Lantas apa itu Silent Communication atau belajar mendengarkan? Belajar mendengarkan ternyata juga bagian dari komunikasi. Dalam kasus-kasus tertentu mendengarkan lebih efektif daripada bicara. Diam lebih berarti daripada unjuk bicara. Tentunya, tidak dalam semua hal kita harus diam. Sebagai contoh bagaimana Belajar Mendengarkan diterapkan. Misalnya, ketika seorang pemimpin sedang berkomunikasi dengan rakyat atau konstituennya maka jangan sekali-kali menghindar, karena umumnya rakyat butuh untuk didengarkan keslitannya. Dalam banyak hal, mendengarkan itu menjadi kunci utama dari kesuksesan berkomunikasi. Tidak saja dengan berkata-kata yang banyak hingga membusa, tetapi cukup dengan pasang telinga komunikasinya malah menjadi efektif.
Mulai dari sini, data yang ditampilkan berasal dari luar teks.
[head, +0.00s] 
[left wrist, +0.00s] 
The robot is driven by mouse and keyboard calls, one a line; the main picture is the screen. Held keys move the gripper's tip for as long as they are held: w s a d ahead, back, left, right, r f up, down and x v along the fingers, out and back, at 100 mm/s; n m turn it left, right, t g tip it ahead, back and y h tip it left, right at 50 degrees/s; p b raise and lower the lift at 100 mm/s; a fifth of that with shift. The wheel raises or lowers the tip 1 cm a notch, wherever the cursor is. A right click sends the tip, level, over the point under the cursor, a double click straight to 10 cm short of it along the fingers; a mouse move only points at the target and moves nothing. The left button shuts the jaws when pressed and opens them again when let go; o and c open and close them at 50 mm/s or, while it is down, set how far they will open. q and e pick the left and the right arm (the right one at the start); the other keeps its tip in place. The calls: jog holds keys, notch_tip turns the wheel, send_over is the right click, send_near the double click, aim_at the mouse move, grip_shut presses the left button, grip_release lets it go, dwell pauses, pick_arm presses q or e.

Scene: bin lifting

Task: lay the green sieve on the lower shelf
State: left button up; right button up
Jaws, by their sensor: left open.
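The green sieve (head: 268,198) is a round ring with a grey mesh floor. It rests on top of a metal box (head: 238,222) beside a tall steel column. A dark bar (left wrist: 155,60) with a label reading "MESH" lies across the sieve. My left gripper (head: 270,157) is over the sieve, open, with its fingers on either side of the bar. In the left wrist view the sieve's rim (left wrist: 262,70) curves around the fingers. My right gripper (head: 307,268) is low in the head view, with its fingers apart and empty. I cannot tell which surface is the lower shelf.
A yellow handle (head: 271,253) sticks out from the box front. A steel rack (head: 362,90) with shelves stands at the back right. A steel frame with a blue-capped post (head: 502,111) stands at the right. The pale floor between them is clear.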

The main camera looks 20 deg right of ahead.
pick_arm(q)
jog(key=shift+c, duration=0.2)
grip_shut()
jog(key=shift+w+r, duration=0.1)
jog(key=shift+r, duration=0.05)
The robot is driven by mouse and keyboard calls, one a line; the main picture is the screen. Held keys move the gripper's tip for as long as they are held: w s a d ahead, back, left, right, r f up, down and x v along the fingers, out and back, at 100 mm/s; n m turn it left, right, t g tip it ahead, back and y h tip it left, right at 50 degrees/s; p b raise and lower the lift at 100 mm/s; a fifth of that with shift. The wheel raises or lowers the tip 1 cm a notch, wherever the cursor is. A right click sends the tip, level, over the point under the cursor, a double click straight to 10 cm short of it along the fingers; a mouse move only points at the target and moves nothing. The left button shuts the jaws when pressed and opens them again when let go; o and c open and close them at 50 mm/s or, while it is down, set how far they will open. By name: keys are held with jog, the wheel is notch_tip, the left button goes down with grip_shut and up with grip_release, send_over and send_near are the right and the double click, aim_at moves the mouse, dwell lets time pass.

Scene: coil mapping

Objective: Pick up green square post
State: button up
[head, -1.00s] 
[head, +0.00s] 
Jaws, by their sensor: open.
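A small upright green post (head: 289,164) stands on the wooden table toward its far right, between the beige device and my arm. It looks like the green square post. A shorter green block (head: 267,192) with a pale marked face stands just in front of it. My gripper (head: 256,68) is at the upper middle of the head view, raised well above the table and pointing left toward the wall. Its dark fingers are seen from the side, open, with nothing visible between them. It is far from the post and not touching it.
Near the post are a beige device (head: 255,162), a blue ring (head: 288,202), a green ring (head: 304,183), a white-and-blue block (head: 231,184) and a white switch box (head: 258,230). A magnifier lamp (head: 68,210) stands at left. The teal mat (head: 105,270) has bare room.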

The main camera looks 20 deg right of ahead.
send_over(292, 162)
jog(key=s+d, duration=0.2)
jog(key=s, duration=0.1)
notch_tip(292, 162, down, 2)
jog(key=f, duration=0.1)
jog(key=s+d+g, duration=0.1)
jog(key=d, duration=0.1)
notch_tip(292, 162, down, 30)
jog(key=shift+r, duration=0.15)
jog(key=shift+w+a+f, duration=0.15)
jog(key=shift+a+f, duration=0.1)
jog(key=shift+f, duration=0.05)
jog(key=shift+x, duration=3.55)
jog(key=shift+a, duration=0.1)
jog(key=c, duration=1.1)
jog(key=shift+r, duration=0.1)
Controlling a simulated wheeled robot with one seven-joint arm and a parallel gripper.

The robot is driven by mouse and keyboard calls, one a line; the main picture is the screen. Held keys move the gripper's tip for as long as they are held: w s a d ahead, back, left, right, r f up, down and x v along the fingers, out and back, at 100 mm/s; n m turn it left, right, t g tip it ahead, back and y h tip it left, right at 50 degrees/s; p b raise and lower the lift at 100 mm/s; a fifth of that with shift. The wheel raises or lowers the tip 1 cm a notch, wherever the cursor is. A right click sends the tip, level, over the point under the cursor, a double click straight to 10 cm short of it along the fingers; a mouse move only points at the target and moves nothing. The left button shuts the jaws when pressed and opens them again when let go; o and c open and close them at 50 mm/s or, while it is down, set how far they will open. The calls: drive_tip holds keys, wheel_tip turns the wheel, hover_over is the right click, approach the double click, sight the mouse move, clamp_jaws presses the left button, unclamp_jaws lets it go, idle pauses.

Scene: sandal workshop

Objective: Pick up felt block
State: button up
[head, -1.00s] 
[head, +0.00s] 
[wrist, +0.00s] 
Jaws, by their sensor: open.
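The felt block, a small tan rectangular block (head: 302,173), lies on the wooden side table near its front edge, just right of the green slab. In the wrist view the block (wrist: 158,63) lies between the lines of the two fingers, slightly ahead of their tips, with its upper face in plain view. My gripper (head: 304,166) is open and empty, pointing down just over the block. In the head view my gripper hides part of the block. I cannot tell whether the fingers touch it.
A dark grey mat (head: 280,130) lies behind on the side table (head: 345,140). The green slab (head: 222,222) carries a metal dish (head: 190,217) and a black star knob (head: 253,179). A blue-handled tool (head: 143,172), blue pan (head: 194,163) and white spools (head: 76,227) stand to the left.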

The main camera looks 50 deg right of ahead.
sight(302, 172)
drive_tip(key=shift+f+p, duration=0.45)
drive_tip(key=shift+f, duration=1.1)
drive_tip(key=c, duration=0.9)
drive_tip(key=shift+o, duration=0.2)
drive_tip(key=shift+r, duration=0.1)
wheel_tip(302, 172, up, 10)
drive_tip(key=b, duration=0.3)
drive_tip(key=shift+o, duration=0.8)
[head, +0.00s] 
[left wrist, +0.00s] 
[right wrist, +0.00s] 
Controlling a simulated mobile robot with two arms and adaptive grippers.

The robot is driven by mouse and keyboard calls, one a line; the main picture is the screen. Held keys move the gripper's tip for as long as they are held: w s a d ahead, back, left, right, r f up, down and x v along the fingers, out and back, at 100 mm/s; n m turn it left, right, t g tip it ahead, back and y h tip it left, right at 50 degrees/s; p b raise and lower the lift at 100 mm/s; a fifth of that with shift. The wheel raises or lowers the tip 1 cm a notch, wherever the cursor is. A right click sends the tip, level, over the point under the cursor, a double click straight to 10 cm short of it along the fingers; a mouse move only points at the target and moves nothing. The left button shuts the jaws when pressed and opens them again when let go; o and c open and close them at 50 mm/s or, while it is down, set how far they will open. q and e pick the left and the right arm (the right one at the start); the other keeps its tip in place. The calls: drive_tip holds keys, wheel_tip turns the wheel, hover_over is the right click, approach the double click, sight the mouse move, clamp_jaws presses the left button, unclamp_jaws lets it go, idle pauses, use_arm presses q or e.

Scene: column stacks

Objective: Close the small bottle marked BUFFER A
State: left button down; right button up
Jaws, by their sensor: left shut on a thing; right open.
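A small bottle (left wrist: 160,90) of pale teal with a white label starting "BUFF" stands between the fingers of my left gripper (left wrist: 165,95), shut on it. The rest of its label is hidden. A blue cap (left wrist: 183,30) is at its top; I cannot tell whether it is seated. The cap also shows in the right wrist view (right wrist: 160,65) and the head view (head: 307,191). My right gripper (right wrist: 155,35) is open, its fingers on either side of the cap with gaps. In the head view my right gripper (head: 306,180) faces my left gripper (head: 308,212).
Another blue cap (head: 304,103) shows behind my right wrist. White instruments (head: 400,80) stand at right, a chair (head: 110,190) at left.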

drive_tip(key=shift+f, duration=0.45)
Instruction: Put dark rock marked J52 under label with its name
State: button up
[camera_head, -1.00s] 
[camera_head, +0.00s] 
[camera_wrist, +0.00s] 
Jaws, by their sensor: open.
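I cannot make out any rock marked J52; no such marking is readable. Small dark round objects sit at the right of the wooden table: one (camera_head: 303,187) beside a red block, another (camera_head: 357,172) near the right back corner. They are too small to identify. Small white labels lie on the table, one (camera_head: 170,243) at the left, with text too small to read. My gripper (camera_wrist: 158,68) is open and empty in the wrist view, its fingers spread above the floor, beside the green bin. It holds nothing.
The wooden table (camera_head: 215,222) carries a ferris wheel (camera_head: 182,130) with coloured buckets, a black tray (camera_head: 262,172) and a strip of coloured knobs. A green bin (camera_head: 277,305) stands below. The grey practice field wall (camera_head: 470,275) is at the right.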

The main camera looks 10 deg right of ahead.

Seperti ketika seorang manajer atau direktur menghadapi demo massal dari para karyawannya. Dalam contoh ini komunikasi yang efektif adalah mendengarkan bukan berbicara. Direktur tinggal mendengarkan apa keinginan dari karyawan tersebut. Jangan sekali-kali mendominasi pembicaraan mentang-mentang atasan. Dalam kasus ini, dibutuhkan kebijaksanaan dalam memilih kapan harus bicara dan kapan harus diam. Inilah yang disebut oleh pengarang buku di atas dengan kekuatan Silent Communication. Maka belajarlah mendengar, karena dengan cara mendengar anda akan tahu apa yang rakyat butuhkan, untuk kemudian melaksanakan amanahnya. Bukankah jabatan itu adalah amanah ?, amanah untuk dilaksanakan ?.